Saturday, 19 July 2008

play that funky music asian boy!

Holidays are forces to be reckoned with. Firstly, there's the packing. second comes the money and third is the bloody wait in the departure lounge at fucking 6.30 in the morning.

the worst this about the holidays is that you cant take everything you want with you. in fact, right now you cant even take liquids onto the plane, which, any British citizen who drinks 8 glasses of water a day would tell you, is a abysmal! why cant they just do the easiest thing and just ask everyone whether or not they're freaking terrorists. it would be one- cheaper, two- more efficient and three- it will help out the daft police men they have working for the Scotland yard nowadays!
Flight attendant: "are you a terrorist?"
Terrorist: "what..um...me? how can you...? what?! no!"
Flight attendant: "that's your man guys, get him!" seems to me like the bombers have to have bloody flashing t-shirts with the words "I'm a bomber" written on them for the feds to ever get it right.

i would think it would be very obvious who a terrorist was and who wasn't. they're always either too dressed up or too dressed down, have a dodgy beard and normally go by the name Mustafa or Mohammad!

As you have probably guess i am going on holiday and i know you all are pleading for me to stay in England i assure you the feeling is mutual. Firstly i would like to say that real Madrid football club is not really where i want to spend my time but with they excess of 5 male persons coming on this trip with me those hope are looking doubtful. to make matters worse- as if i have to even say it because, lets face it matters get worse anyways- my dearest grandmother is going. i say it like a bad thing, which in a way it isn't, but then again i don't really want to be cooped up in a taxi the whole way around. Call me old fashioned but i feel the only way you can really see a city is by using the public transport and WALKING for once. I have noticed that when i am on a trip abroad, people from different countries who speak English and no other language communicate by just speaking louder and slower English. what the bloody fuck?! Mate if the Spanish man doesn't understand what BA-NA-NA means I'm pretty sure showing him the shape of it will not help. especially while your saying it with such passion.
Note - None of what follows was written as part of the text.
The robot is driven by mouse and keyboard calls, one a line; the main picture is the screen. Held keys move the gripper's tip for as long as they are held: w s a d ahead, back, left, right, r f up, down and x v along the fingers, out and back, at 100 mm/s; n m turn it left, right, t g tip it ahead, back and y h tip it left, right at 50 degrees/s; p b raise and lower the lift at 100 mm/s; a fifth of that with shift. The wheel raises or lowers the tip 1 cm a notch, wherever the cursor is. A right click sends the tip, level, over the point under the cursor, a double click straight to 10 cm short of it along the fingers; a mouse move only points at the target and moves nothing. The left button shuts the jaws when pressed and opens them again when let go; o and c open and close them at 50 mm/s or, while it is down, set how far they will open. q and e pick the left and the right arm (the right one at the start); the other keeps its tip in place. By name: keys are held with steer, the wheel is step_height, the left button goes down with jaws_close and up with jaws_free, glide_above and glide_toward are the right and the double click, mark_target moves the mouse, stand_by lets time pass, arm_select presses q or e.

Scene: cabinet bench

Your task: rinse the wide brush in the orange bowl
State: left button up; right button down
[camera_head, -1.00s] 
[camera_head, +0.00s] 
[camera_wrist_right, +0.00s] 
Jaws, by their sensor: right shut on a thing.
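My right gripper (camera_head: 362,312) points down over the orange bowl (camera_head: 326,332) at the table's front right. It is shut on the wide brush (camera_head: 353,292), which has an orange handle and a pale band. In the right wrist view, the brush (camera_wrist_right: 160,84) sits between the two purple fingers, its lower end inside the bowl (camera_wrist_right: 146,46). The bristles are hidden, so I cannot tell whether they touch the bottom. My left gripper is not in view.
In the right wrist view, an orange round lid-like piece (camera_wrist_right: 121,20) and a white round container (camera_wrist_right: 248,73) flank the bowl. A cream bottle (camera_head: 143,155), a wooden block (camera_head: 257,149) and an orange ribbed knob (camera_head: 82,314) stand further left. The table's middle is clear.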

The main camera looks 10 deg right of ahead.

speaking of passion , why did do people take locks of hair as a gesture of love? i mean what is the point in it? it doesn't talk, it doesn't really listen (as much as you'd like to think it does) in fact, all it does is just sit there and do completely nothing. then again that does mean it doesn't nag or tell you to clean your room or eat your damn peas. in fact, i think the chap who came up with it really knew what he was on about. he must of had one hell of a cock blocking wife...i bet he was Asian.

Friday, 11 July 2008

the jucie of greatness: the "greatness juice".

Okay, here it is, the sentimental post, the post which makes people think and cry about how they're lives are exactly like mine when in fact they couldn't be more different, the one where everything becomes clear for everyone else but me.

Picture this. Just this. No scenarios where you put yourself into my shoes, my life, where you slowly and painfully analyse every single fault and crack and crease. Just picture this. I say this, what i mean is nothingness. The joy, sorrow and emptiness of nothingness.

Forget you have that everlasting bond with your father, that beautiful relationship with your mother and picture me and my "this". Me and my was. Me and my_______. Me and my what? My blank? My false hope? Me and my ability to forgive my mother and father for not showing their ever blossoming faces favourably to me? ME and MY delusional, self pitying, deceitful, lonely self!

Not caring is used as such a depressing cliche nowadays that it makes one thing about what people say when nobody actually cares for them at all. Do they say no one cares or do they use a phrase we cant think of until they say it and we do the universal "oh yeah, that's what it is!" speech. I for one don't let myself fall into that trap. Not because i don't care, cause i do, just not enough to stop using the phrase nobody cares. This may sound like gibberish, which it is, but its mine so it must make sense, besides something only has to make sense when there is someone to make sense of it. But since nobody cares, it shall remain as it is. Wow, I'm really pulling out some "Grey's Anatomy" shit right here.

But onto the whole point of not caring. Has anyone out there ever found that there isn't really much point in communicating with your parents after they've told you they want you to be a doctor or a lawyer and you turn around and tell them you want to be a writer and they stop paying any sort of attention to you? I know its a common teenager conflict thing, but this fire inside me raging against them is starting to scare me a little bit now. I mean, do we even need to have a million and one doctors and lawyers in the world. I'm pretty sure there are other jobs out there. jobs for you and me to get stuck into without having to spend an extra 4 years in university! I'd like to see those doctors and lawyers pay off the loans they desperately clasped tightly to their teet! SEE! born writer!

Or maybe its just me, maybe I'm just not cut out for being here maybe I'm destined for such greatness that i have to wait for a couple of generations for the "greatness juice" to kick in. Maybe im just a born tramp, which doesn't really bother me, frighteningly, i mean I'm sure there are more then a couple of people i can leech off.